Opinion
February 8, 2001.
Appeal from an order of the Family Court of Delaware County (Estes, J.), entered March 3, 2000, which denied petitioner's application, in a proceeding pursuant to Family Court Act article 6, to modify a prior order of custody.
Gregory L. Kottmeier, Delhi, for appellant.
James M. Hartmann, Law Guardian, Delhi, for Lewis Ostrander and another.
Before: Mercure, J.P., Peters, Spain, Carpinello and Rose, JJ.
MEMORANDUM AND ORDER
On this appeal from the denial of petitioner's application to modify a prior order granting custody of the parties' children to respondent, petitioner's only claim is that Family Court erred in curtailing her counsel's direct examination of respondent. During the course of that direct examination, petitioner's counsel asked several leading questions regarding the children's possession of a gun and Family Court sustained the objections of respondent's counsel. While an adverse party who is called as a witness may be viewed as a hostile witness and direct examination may assume the nature of cross-examination by the use of leading questions (see, Becker v. Koch, 104 N.Y. 394, 400-401), whether to permit such questions over objection is a matter which rests in the discretion of the trial court (see, Jordan v.

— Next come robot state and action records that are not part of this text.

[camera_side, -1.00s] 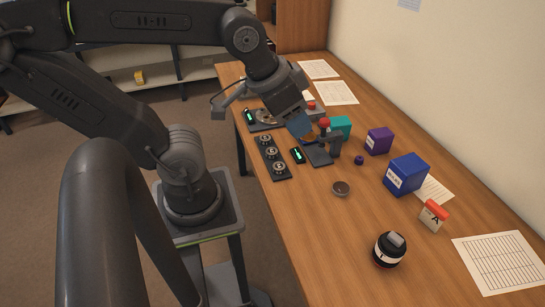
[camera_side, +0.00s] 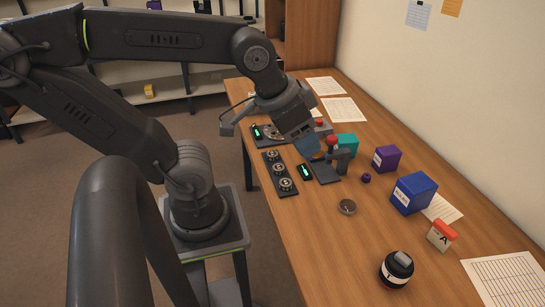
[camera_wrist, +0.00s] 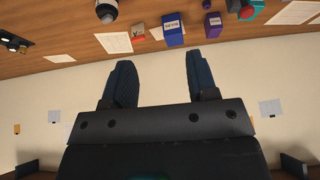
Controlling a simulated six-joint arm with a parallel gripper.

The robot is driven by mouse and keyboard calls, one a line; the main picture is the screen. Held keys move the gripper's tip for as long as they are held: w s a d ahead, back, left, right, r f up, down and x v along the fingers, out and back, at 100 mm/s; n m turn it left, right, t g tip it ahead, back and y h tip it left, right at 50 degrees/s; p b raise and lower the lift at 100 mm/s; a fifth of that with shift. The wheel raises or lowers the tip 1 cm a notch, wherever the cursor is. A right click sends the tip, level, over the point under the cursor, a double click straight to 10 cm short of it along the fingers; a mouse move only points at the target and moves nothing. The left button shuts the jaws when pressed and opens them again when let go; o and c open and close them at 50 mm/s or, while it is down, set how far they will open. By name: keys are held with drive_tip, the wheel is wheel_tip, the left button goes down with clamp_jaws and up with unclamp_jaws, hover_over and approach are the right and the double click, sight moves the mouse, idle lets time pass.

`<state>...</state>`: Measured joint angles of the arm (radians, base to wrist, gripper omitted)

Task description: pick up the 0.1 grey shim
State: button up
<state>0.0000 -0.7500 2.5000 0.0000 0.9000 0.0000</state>
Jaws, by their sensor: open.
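I cannot make out the 0.1 grey shim for certain in either view. In the side view a dark tray (camera_side: 266,166) carries several small round grey pieces (camera_side: 279,169) with pale markings, too small to read. My gripper (camera_side: 311,150) is above the table beside the dark press-like stand (camera_side: 325,172), past the right side of that tray. Its tips are hard to see there. In the wrist view the two dark fingers (camera_wrist: 160,80) are wide apart with nothing between them.
A device with a green display (camera_side: 305,172) lies beside the tray.

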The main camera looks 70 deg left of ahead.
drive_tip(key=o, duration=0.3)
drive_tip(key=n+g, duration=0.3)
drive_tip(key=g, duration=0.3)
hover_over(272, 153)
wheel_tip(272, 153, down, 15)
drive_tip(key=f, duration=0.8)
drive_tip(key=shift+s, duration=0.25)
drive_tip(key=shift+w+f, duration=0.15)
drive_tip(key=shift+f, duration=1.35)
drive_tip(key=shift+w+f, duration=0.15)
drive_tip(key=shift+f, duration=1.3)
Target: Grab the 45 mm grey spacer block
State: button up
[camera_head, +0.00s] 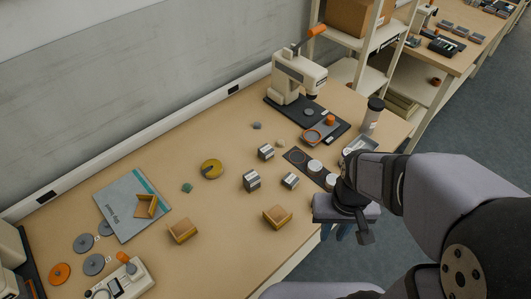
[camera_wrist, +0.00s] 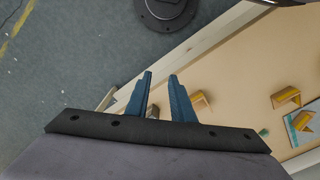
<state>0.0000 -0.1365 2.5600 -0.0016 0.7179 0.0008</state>
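Three grey metallic blocks stand on the wooden table in the head view: one at the back (camera_head: 266,151), a larger-looking one in the middle (camera_head: 251,180) and one at the right (camera_head: 290,181). No size marking is readable, so I cannot tell for sure which is the 45 mm spacer. My gripper (camera_head: 341,232) is beyond the table's front edge, to the right of and apart from the blocks. In the wrist view my gripper (camera_wrist: 161,76) shows two blue fingers spread apart with nothing held. A small grey object (camera_wrist: 152,112) shows partly between them, farther off.
Two wooden V-shaped blocks (camera_head: 183,231) (camera_head: 277,217) lie left of and in front of the grey blocks. A dark mat with pale discs (camera_head: 315,166) lies close to their right. A press (camera_head: 297,77) and a tumbler (camera_head: 372,115) stand behind.

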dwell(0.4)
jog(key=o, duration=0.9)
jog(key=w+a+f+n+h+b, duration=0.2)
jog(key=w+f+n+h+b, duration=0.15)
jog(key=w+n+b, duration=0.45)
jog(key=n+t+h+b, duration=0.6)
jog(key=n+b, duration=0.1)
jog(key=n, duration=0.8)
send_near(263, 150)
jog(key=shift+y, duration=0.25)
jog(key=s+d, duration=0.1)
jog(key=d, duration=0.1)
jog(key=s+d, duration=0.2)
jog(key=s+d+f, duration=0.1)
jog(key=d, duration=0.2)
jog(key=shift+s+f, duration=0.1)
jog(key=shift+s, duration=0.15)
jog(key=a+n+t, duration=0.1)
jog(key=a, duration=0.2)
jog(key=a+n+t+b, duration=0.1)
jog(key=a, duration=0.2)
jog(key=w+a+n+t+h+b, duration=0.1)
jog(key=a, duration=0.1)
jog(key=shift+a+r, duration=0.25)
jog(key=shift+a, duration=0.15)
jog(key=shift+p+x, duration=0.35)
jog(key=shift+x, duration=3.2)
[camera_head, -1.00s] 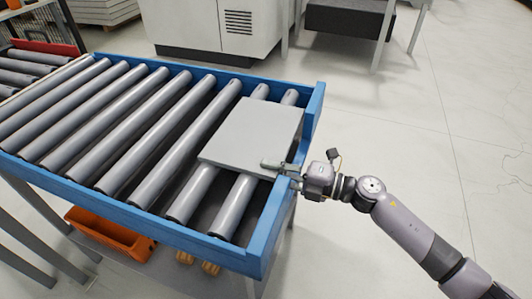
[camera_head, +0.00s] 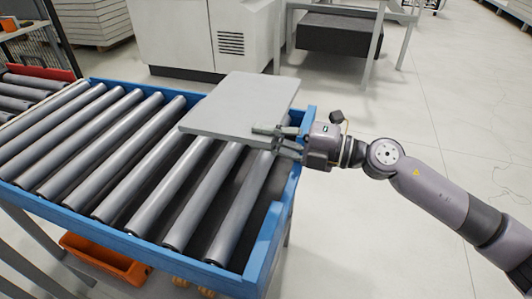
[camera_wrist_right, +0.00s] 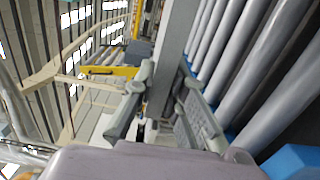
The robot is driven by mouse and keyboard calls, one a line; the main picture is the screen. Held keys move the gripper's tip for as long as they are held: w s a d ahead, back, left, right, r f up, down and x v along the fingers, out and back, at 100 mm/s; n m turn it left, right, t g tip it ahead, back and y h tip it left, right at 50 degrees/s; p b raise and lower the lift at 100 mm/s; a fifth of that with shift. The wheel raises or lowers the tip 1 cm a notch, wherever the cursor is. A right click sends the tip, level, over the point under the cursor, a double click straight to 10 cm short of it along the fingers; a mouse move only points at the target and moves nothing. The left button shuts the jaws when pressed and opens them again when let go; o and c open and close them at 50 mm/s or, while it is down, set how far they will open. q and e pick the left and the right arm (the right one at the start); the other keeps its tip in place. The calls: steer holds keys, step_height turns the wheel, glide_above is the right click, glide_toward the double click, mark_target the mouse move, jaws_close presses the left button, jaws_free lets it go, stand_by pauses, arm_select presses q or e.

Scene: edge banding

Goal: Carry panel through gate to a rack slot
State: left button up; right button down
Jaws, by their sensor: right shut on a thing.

Parrinello, 144 A.D.2d 540, 541; Prince, Richardson on Evidence, § 6-228, at 374 [Farrell 11th ed]).
The record discloses that respondent was neither reluctant nor evasive in answering questions posed during direct examination, including several questions regarding the children and guns. When the objections to the leading questions were sustained, petitioner's counsel made no effort to elicit the information through questions which were not leading and petitioner does not claim that such questions were not feasible or that their use would have been frustrated by respondent's hostility as an adverse party. In these circumstances, and considering the lack of evidence to support petitioner's application for a change in custody, we see no reversible error in Family Court's ruling.
ORDERED that the order is affirmed, without costs.